[DATA EXTRACT start]

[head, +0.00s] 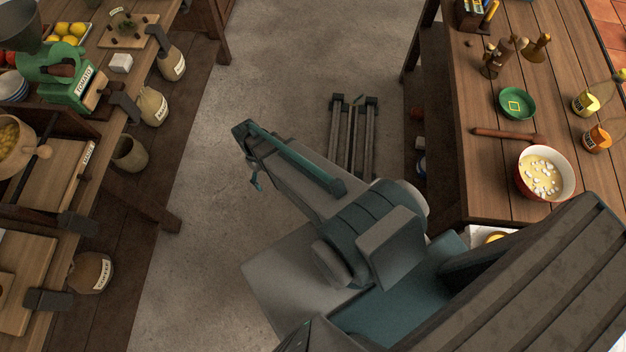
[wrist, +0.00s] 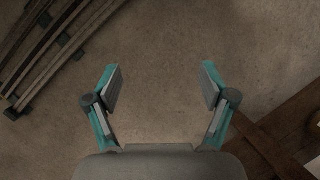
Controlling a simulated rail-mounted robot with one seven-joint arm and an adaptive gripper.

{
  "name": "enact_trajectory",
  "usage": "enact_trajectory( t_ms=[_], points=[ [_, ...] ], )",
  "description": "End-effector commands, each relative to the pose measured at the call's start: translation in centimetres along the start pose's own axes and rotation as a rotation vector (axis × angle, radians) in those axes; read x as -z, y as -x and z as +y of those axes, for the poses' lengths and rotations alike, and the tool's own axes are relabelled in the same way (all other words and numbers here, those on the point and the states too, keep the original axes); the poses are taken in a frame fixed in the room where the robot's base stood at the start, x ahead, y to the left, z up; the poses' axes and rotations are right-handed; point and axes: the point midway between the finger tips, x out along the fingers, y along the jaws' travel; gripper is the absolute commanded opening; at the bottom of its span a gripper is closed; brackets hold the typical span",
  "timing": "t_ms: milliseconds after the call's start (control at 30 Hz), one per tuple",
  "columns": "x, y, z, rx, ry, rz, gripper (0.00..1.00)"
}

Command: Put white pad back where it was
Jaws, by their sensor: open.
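My gripper (wrist: 161,80) is open and empty in the wrist view, its two teal-and-grey fingers spread over bare floor. In the head view my arm reaches up and left over the aisle, and I cannot make out the fingers clearly. A small white block (head: 120,63) sits on the left bench beside the green tomato machine. I cannot tell whether it is the white pad. It is well apart from my arm. No other clear white pad shows.
The right table (head: 490,195) holds a bowl (head: 545,174), a rolling pin (head: 507,135) and a green dish (head: 516,103).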

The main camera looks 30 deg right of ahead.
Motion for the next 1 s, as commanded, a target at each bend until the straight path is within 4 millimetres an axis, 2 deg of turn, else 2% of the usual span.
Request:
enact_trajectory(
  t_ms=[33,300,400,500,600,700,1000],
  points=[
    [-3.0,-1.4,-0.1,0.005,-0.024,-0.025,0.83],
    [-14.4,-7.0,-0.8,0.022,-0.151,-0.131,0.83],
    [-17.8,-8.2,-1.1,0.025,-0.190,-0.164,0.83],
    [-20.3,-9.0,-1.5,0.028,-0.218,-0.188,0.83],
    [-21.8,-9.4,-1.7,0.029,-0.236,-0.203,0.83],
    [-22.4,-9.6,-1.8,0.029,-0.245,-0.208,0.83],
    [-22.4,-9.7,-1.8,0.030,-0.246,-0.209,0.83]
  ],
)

[DATA EXTRACT end]

THE REQUEST: Skip the pictures and restate exactly the lines from the beginning of the listing to the line with "points=[ [_, ...]", that line included.

TASK SOLUTION:
[head, +0.00s] 
[wrist, +0.00s] 
Controlling a simulated rail-mounted robot with one seven-joint arm and an adaptive gripper.

{
  "name": "enact_trajectory",
  "usage": "enact_trajectory( t_ms=[_], points=[ [_, ...] ], )",

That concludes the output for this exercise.